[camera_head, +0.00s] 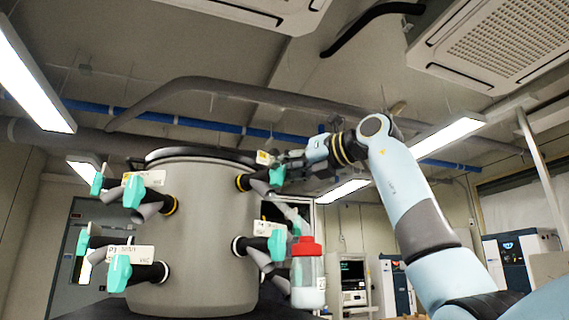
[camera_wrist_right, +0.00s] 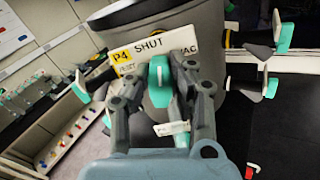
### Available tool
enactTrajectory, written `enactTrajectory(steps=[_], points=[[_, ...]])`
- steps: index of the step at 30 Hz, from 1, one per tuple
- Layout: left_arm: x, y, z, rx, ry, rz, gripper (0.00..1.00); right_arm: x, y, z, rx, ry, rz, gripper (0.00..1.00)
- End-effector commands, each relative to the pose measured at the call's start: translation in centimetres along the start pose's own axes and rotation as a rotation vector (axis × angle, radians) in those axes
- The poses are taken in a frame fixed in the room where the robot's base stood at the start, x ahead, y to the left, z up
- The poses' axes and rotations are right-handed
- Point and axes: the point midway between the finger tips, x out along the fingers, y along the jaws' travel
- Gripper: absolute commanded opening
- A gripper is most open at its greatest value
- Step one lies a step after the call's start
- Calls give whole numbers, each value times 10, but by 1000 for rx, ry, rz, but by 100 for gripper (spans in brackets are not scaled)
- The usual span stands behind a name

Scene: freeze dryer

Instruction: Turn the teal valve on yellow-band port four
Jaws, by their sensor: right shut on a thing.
::::::::
→ YOUR INSTRUCTIONS
Starting with the line that contains "- Gripper: absolute commanded opening", print each line through the last one in the listing. Include both end lines and add nothing.

→ ANSWER TO THIS EXERCISE
- Gripper: absolute commanded opening
- A gripper is most open at its greatest value
- Step one lies a step after the call's start
- Calls give whole numbers, each value times 10, but by 1000 for rx, ry, rz, but by 100 for gripper (spans in brackets are not scaled)
- The usual span stands behind a name

Scene: freeze dryer

Instruction: Turn the teal valve on yellow-band port four
Jaws, by their sensor: right shut on a thing.

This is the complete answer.